Repeat only the lines from the one holding "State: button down" down to the last line of the listing below, including both of those lines.

>>>>

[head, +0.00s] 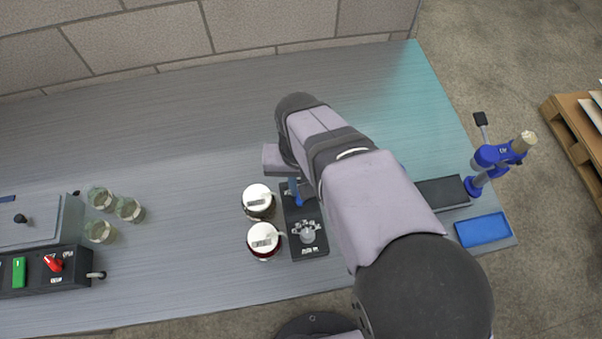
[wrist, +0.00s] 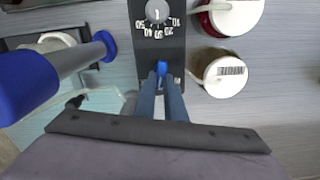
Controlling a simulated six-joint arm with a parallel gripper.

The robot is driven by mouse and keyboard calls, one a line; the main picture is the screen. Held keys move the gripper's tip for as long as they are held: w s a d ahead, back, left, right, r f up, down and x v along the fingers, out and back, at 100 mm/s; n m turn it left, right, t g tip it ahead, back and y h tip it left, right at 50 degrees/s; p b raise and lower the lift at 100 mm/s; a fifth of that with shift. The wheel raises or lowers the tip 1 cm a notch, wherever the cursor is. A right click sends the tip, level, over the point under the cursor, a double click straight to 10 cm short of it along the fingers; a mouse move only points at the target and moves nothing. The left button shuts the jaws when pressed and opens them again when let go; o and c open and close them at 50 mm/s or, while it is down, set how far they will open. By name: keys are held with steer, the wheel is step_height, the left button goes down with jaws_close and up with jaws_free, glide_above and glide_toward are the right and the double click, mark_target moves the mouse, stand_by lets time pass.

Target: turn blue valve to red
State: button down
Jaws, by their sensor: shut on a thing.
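The blue valve (head: 294,188) sits at the far end of a dark panel (head: 311,243) with a grey dial. In the wrist view its blue top (wrist: 162,67) shows between my fingertips. My gripper (wrist: 161,78) is shut on it; in the head view my arm partly covers this spot. A white-lidded jar with red contents (head: 263,241) stands left of the panel at the near end. A second white-lidded jar with darker contents (head: 258,203) stands beside the valve. I cannot make out any marks around the valve, so its setting is unclear.
Several small glasses (head: 129,209) and a control box with a red switch (head: 53,263) stand at the left. At the right are a blue corking stand (head: 490,157) and a blue tray (head: 483,230). The back of the table is clear.

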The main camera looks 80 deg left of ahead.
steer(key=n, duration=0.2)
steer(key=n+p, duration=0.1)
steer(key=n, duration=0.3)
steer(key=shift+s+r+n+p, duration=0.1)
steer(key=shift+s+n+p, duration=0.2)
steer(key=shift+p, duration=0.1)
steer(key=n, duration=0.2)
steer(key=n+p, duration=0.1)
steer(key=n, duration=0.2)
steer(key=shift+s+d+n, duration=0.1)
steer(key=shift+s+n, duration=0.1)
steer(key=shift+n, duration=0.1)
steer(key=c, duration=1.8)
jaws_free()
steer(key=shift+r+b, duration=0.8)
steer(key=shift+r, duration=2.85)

<<<<

• FULL RESPONSE
State: button down
Jaws, by their sensor: shut on a thing.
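The blue valve (head: 294,188) sits at the far end of a dark panel (head: 311,243) with a grey dial. In the wrist view its blue top (wrist: 162,67) shows between my fingertips. My gripper (wrist: 161,78) is shut on it; in the head view my arm partly covers this spot. A white-lidded jar with red contents (head: 263,241) stands left of the panel at the near end. A second white-lidded jar with darker contents (head: 258,203) stands beside the valve. I cannot make out any marks around the valve, so its setting is unclear.
Several small glasses (head: 129,209) and a control box with a red switch (head: 53,263) stand at the left. At the right are a blue corking stand (head: 490,157) and a blue tray (head: 483,230). The back of the table is clear.

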The main camera looks 80 deg left of ahead.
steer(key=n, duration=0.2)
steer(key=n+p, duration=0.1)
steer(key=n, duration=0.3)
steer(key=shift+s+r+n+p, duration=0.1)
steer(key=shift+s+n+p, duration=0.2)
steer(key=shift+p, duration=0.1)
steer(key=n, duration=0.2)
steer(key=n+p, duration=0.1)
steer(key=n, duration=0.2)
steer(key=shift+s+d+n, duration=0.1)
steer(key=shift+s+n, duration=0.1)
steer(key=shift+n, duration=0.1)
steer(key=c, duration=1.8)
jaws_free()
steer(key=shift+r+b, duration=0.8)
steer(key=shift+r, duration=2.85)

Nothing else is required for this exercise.